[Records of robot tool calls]
##########

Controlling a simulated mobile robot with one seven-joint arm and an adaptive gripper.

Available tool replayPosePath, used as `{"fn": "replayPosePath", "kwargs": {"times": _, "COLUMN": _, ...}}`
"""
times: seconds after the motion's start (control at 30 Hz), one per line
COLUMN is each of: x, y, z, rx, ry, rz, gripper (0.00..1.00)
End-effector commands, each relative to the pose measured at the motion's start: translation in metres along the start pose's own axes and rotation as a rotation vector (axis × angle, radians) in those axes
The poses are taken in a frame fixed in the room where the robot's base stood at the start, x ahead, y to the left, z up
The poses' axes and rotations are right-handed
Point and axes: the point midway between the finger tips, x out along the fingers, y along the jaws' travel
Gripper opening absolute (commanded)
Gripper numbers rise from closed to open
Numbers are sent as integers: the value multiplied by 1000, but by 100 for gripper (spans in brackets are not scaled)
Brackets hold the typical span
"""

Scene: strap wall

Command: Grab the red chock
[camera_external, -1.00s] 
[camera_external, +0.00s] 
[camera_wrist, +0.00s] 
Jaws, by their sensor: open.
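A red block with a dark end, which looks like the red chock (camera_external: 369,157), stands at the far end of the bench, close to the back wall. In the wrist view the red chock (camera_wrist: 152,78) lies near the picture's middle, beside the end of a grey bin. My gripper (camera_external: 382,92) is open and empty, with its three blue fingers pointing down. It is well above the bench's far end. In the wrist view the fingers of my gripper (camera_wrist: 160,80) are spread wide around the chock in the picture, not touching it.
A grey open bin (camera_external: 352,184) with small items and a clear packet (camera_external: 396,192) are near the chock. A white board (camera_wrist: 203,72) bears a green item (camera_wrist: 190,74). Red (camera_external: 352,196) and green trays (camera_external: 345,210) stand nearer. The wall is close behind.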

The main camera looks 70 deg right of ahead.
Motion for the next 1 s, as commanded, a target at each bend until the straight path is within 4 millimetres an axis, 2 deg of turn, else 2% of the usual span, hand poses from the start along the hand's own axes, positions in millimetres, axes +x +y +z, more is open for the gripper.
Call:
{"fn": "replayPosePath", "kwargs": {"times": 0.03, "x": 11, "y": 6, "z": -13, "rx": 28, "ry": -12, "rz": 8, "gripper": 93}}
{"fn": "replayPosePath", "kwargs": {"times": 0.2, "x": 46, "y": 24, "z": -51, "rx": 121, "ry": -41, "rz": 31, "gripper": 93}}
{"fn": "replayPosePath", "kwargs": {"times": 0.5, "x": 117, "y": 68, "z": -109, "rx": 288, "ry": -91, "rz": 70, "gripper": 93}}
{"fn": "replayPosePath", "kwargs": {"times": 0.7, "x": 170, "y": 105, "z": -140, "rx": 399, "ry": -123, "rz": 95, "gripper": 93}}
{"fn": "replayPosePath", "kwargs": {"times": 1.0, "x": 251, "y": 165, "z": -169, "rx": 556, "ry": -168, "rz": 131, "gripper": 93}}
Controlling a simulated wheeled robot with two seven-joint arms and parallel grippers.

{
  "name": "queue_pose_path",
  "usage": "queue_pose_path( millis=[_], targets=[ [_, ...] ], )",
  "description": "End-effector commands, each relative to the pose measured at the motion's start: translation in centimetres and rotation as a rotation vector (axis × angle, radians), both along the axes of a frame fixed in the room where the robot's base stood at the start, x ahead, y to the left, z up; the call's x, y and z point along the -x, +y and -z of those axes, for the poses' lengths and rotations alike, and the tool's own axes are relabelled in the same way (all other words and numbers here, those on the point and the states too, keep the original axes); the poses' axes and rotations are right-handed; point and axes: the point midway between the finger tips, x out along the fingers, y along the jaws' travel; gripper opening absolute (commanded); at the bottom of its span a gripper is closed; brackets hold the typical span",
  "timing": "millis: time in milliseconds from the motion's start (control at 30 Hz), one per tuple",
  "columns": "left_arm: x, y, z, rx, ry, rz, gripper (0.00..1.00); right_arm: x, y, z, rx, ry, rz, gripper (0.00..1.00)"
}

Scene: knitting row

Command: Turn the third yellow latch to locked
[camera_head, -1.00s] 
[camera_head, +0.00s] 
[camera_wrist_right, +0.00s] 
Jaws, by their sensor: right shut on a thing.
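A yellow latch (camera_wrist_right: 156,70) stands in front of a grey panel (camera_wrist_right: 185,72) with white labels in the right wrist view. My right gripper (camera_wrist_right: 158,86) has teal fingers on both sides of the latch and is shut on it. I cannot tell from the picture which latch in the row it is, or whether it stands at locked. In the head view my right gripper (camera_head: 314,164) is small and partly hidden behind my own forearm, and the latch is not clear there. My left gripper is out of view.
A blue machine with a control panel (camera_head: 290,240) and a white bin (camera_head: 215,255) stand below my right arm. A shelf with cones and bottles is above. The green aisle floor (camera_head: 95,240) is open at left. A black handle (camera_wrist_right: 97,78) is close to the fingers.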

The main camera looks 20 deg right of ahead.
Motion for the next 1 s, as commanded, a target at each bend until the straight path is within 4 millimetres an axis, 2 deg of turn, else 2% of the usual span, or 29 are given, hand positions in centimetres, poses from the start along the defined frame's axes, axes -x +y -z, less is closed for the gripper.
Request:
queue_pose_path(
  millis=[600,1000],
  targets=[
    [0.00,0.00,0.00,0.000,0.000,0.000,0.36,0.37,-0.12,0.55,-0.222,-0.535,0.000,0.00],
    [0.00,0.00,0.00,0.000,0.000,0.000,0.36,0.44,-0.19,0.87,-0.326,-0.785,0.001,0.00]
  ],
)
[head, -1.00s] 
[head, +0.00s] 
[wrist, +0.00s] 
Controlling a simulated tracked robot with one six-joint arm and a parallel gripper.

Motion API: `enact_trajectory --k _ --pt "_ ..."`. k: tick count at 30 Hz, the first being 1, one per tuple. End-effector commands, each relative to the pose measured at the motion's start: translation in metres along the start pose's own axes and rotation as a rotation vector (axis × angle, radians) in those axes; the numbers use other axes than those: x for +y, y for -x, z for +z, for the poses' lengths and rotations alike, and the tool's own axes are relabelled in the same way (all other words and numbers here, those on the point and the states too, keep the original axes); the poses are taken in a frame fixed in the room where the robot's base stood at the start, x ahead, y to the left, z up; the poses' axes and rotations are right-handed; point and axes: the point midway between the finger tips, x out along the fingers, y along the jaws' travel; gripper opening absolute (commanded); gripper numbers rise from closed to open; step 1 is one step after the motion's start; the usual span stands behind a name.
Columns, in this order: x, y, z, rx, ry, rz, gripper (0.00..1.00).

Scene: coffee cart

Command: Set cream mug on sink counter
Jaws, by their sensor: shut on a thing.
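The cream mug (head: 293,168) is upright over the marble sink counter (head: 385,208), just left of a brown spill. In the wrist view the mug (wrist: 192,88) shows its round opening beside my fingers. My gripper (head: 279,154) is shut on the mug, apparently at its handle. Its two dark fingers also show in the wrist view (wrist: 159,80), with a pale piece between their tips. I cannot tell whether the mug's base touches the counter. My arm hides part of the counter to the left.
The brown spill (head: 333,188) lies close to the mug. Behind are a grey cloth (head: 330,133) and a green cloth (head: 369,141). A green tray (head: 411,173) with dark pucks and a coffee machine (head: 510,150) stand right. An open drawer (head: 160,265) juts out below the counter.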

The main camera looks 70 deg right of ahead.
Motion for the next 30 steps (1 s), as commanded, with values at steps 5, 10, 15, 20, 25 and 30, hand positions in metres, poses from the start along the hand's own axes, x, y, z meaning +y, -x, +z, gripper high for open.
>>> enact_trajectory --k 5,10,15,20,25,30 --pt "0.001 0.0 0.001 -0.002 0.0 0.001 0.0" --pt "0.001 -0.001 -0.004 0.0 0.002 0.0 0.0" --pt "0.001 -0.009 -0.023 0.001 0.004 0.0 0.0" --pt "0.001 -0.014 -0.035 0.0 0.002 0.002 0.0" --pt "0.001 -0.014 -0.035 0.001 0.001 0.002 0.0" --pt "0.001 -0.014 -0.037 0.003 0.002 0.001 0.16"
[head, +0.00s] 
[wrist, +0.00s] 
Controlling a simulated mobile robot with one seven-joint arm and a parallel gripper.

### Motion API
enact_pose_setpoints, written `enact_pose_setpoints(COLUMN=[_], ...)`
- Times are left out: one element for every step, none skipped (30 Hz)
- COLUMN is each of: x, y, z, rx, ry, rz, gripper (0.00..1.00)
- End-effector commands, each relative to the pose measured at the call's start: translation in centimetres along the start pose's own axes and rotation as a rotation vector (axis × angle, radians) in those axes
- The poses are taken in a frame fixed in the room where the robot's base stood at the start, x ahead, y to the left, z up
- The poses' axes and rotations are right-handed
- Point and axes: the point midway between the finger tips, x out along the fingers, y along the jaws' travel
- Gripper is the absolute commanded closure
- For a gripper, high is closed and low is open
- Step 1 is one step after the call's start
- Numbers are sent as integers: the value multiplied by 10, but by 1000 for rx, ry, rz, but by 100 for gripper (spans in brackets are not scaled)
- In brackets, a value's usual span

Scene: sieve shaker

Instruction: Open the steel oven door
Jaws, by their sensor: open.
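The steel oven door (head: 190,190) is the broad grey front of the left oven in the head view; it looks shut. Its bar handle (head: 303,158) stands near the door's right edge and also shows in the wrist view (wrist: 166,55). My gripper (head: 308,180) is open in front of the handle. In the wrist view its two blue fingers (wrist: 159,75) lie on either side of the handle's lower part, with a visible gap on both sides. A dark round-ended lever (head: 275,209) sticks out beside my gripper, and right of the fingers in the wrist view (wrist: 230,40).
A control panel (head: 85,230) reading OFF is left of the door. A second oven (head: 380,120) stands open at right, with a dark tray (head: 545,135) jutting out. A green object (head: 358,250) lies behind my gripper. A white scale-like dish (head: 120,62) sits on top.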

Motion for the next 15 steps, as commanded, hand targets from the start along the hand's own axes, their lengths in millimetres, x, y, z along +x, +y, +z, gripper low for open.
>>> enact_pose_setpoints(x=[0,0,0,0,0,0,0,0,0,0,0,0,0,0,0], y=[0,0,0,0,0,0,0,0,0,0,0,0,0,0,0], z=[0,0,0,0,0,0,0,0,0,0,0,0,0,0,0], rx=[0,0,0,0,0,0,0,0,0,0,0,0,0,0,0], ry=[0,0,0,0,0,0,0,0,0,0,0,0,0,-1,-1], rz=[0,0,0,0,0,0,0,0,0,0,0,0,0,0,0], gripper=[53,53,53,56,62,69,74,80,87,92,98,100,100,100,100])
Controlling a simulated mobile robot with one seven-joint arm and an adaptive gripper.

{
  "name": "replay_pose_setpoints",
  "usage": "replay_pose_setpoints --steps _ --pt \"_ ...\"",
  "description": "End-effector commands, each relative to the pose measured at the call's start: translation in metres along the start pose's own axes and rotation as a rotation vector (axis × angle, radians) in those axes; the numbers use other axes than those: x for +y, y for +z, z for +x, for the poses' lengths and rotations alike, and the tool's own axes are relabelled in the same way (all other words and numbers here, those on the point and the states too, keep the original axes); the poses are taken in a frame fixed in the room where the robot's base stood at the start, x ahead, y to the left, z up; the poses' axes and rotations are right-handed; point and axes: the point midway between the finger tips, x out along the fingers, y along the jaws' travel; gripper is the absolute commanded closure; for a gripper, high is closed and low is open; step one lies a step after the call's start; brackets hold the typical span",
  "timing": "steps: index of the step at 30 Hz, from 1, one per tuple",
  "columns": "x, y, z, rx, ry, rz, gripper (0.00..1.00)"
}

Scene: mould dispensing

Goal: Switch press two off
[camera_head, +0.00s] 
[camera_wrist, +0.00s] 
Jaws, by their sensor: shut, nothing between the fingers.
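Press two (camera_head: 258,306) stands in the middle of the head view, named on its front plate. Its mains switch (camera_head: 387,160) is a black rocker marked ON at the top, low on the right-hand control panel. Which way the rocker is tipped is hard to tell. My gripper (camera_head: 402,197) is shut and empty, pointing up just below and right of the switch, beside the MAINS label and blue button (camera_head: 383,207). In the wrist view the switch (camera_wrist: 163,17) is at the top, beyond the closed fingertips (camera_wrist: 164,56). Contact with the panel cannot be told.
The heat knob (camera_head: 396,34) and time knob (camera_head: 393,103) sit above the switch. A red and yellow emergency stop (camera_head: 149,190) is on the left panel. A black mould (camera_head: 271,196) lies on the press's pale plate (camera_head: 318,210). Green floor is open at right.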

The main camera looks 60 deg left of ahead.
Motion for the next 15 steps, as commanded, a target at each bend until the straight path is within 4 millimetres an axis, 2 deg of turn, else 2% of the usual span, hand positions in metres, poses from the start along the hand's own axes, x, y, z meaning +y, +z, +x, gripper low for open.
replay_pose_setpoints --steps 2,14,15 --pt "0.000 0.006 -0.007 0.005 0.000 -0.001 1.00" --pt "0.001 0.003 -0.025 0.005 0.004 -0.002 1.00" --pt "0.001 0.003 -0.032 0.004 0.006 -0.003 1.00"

##########

### What is expected:
Gather up the lines containing the word "parallel" from these records and copy them.

### Task output:
Controlling a simulated wheeled robot with two seven-joint arms and parallel grippers.
Controlling a simulated tracked robot with one six-joint arm and a parallel gripper.
Controlling a simulated mobile robot with one seven-joint arm and a parallel gripper.

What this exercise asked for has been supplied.